* Set exercise
Repeat, line for line, the entries printed below.
####
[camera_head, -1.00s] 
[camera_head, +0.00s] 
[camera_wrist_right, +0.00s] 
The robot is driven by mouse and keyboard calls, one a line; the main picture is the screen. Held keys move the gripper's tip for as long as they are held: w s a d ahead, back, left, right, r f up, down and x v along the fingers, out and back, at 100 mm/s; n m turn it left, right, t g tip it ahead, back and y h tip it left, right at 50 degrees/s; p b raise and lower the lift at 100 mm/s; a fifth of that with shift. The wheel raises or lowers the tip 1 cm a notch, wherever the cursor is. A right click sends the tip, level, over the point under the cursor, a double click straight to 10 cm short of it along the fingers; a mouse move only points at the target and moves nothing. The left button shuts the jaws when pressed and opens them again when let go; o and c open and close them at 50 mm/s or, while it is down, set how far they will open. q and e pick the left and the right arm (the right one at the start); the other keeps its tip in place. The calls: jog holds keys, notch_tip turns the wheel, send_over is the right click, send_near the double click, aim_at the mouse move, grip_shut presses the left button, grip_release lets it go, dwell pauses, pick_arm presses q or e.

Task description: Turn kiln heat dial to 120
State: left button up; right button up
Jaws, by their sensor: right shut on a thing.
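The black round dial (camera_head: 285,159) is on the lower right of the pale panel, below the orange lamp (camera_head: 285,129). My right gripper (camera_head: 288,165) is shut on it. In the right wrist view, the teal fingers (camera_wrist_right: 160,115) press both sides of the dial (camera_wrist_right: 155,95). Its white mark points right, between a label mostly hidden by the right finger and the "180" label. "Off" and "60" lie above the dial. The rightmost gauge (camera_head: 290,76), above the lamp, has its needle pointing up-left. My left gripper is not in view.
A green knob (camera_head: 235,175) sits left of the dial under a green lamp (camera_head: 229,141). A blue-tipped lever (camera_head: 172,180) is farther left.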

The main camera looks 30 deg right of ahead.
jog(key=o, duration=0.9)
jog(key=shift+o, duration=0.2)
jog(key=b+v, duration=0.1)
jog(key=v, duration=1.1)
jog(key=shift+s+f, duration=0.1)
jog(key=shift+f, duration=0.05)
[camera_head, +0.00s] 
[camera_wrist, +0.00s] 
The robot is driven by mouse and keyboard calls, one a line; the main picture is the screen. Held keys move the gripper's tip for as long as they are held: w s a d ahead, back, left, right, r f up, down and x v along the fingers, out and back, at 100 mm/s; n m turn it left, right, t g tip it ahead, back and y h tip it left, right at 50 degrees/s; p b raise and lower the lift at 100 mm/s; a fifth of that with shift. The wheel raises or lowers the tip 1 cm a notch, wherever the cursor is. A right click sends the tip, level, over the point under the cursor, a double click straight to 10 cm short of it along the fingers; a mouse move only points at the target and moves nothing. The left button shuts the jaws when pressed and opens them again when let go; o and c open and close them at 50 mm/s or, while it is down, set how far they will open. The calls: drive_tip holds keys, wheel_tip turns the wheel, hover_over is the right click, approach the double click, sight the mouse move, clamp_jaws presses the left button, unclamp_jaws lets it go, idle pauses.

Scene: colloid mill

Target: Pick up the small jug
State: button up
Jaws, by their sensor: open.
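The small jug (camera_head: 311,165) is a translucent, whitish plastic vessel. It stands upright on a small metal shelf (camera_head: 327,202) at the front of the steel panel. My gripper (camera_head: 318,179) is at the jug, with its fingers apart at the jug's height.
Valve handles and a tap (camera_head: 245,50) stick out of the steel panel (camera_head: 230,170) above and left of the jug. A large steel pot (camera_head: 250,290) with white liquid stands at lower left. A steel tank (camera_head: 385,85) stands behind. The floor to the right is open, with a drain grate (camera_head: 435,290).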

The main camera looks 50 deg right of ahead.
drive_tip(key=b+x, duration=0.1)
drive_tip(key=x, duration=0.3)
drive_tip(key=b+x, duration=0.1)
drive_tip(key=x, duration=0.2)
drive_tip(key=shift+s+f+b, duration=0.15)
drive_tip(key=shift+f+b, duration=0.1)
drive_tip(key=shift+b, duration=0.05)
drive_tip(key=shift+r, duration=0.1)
####
* Response to this exercise
[camera_head, -1.00s] 
[camera_head, +0.00s] 
[camera_wrist_right, +0.00s] 
The robot is driven by mouse and keyboard calls, one a line; the main picture is the screen. Held keys move the gripper's tip for as long as they are held: w s a d ahead, back, left, right, r f up, down and x v along the fingers, out and back, at 100 mm/s; n m turn it left, right, t g tip it ahead, back and y h tip it left, right at 50 degrees/s; p b raise and lower the lift at 100 mm/s; a fifth of that with shift. The wheel raises or lowers the tip 1 cm a notch, wherever the cursor is. A right click sends the tip, level, over the point under the cursor, a double click straight to 10 cm short of it along the fingers; a mouse move only points at the target and moves nothing. The left button shuts the jaws when pressed and opens them again when let go; o and c open and close them at 50 mm/s or, while it is down, set how far they will open. q and e pick the left and the right arm (the right one at the start); the other keeps its tip in place. The calls: jog holds keys, notch_tip turns the wheel, send_over is the right click, send_near the double click, aim_at the mouse move, grip_shut presses the left button, grip_release lets it go, dwell pauses, pick_arm presses q or e.

Task description: Turn kiln heat dial to 120
State: left button up; right button up
Jaws, by their sensor: right shut on a thing.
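The black round dial (camera_head: 285,159) is on the lower right of the pale panel, below the orange lamp (camera_head: 285,129). My right gripper (camera_head: 288,165) is shut on it. In the right wrist view, the teal fingers (camera_wrist_right: 160,115) press both sides of the dial (camera_wrist_right: 155,95). Its white mark points right, between a label mostly hidden by the right finger and the "180" label. "Off" and "60" lie above the dial. The rightmost gauge (camera_head: 290,76), above the lamp, has its needle pointing up-left. My left gripper is not in view.
A green knob (camera_head: 235,175) sits left of the dial under a green lamp (camera_head: 229,141). A blue-tipped lever (camera_head: 172,180) is farther left.

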The main camera looks 30 deg right of ahead.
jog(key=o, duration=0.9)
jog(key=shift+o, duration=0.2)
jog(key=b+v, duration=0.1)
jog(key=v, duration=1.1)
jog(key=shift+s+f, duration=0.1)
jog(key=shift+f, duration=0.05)
[camera_head, +0.00s] 
[camera_wrist, +0.00s] 
The robot is driven by mouse and keyboard calls, one a line; the main picture is the screen. Held keys move the gripper's tip for as long as they are held: w s a d ahead, back, left, right, r f up, down and x v along the fingers, out and back, at 100 mm/s; n m turn it left, right, t g tip it ahead, back and y h tip it left, right at 50 degrees/s; p b raise and lower the lift at 100 mm/s; a fifth of that with shift. The wheel raises or lowers the tip 1 cm a notch, wherever the cursor is. A right click sends the tip, level, over the point under the cursor, a double click straight to 10 cm short of it along the fingers; a mouse move only points at the target and moves nothing. The left button shuts the jaws when pressed and opens them again when let go; o and c open and close them at 50 mm/s or, while it is down, set how far they will open. The calls: drive_tip holds keys, wheel_tip turns the wheel, hover_over is the right click, approach the double click, sight the mouse move, clamp_jaws presses the left button, unclamp_jaws lets it go, idle pauses.

Scene: colloid mill

Target: Pick up the small jug
State: button up
Jaws, by their sensor: open.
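The small jug (camera_head: 311,165) is a translucent, whitish plastic vessel. It stands upright on a small metal shelf (camera_head: 327,202) at the front of the steel panel. My gripper (camera_head: 318,179) is at the jug, with its fingers apart at the jug's height.
Valve handles and a tap (camera_head: 245,50) stick out of the steel panel (camera_head: 230,170) above and left of the jug. A large steel pot (camera_head: 250,290) with white liquid stands at lower left. A steel tank (camera_head: 385,85) stands behind. The floor to the right is open, with a drain grate (camera_head: 435,290).

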The main camera looks 50 deg right of ahead.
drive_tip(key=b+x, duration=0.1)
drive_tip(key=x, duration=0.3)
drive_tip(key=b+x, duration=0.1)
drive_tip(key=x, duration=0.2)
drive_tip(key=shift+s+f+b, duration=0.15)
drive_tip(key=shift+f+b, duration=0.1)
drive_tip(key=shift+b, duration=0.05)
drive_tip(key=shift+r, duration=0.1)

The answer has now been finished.